This is the first blue cheese I've ever attempted. Right now it's still in its larval stage, before the blue molding has really begun to bloom. It's based on a recipe for Stilton, as I really like the dense, fudgey texture of Stilton, even though it can be a bit pungent at times. In July I was talking with a British cheese importer, who told me the best Stilton is always hand-ladled into its draining molds. Ladling a cheese into its molds is slow work that requires a lot of patience. Once the curd is set by the rennet, you take shallow scoops of the jiggly curd and ladle them into the mold to drain. This is different from the process of cutting all the curd into small pieces in the pot, then stirring them to agitate the whey out. The cheese sloooooooowly drains, gently dripping out the whey, and naturally shrinks over the course of several hours.

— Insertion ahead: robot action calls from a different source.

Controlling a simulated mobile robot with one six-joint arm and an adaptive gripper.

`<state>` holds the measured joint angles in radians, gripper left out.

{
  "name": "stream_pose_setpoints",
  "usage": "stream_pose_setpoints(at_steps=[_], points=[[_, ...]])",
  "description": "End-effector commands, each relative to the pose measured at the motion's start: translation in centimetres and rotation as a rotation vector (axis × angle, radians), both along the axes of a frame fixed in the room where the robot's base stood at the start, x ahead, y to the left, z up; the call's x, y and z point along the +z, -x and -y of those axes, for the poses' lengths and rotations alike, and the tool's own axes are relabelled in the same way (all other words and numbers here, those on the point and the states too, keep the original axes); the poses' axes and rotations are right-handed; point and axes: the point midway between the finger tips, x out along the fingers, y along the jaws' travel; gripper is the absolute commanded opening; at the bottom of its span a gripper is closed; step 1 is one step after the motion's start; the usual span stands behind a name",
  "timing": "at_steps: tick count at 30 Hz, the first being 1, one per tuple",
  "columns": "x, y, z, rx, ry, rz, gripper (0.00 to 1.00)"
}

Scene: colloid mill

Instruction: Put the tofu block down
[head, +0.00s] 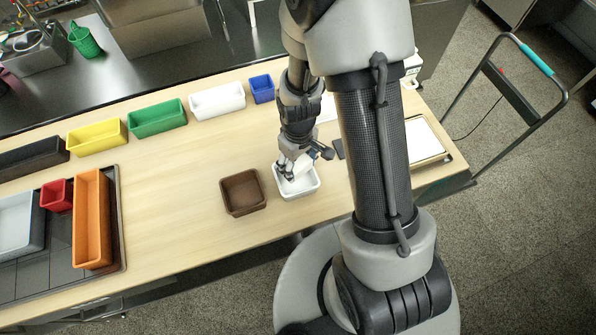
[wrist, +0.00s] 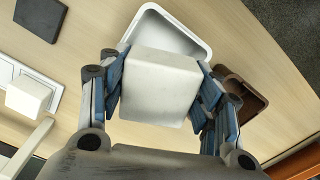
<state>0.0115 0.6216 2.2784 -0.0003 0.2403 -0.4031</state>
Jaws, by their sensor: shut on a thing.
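The tofu block (wrist: 158,85) is a white block between the blue-padded fingers of my gripper (wrist: 162,88) in the wrist view. My gripper is shut on it. In the head view my gripper (head: 292,172) points down into a small white tray (head: 313,189), and the block is mostly hidden behind the fingers. In the wrist view the white tray (wrist: 188,33) lies just beyond the block, partly covered by it. Whether the block touches the tray's floor I cannot tell.
A brown tray (head: 243,193) stands just left of the white tray. Yellow (head: 96,137), green (head: 157,117), white (head: 217,100) and blue (head: 262,88) bins line the table's back. A dark flat square (wrist: 37,40) lies on the table in the wrist view. The table front is clear.

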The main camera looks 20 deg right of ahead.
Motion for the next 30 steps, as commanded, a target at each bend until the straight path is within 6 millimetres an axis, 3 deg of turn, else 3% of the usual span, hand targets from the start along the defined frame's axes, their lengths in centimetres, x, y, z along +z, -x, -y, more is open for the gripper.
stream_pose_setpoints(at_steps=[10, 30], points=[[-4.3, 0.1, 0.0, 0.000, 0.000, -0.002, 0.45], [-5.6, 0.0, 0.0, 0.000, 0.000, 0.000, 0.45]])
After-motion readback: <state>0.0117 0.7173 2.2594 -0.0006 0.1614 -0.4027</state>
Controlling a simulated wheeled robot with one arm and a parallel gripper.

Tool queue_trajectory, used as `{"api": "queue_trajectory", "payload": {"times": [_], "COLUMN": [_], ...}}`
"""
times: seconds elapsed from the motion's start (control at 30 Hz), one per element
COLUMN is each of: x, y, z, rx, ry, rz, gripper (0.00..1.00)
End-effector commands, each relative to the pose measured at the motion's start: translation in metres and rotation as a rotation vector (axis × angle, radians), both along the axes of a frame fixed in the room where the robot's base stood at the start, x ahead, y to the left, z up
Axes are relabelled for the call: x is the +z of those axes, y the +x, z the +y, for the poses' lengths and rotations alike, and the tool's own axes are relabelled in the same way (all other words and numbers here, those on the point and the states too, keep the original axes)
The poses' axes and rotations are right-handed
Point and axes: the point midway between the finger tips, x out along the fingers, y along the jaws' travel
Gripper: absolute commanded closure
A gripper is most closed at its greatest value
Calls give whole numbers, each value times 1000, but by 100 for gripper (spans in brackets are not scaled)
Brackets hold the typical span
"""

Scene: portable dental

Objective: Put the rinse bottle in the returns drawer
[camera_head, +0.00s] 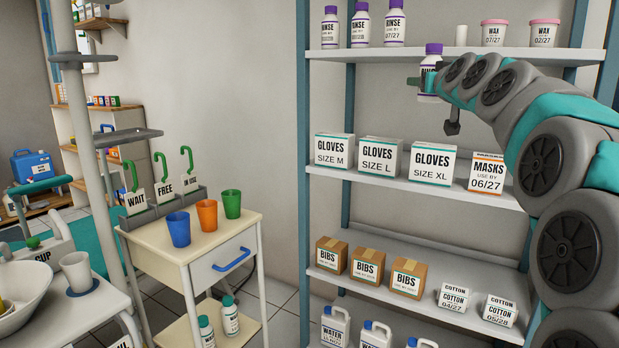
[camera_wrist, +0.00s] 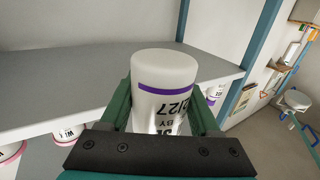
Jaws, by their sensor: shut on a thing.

After that the cheese is broken into large chunks and turned several times to facilitate the drying off of the whey. Although that may sound counter-intuitive to what I just said above, it's actually a much gentler process that cutting and stirring in the pot. It's like the difference between chopping vegetables by hand versus throwing them into a blender.
So that's where we are now. The cheese is in its final mold, still drying. I flip it a few times a day and the curds slowly settle down. While it'll still have an open-texture, the cheese will shrink a bit more over the next 2-3 days of flipping. Then after a week or so, once I see some blue mold on the outside, I will pierce the cheese with a sterile needle to open the insides to air. That'll allow the mold to bloom on the inside with the characteristic veining you'd expect in a Stilton. Then I wait for the cheese to reach its delicious peak.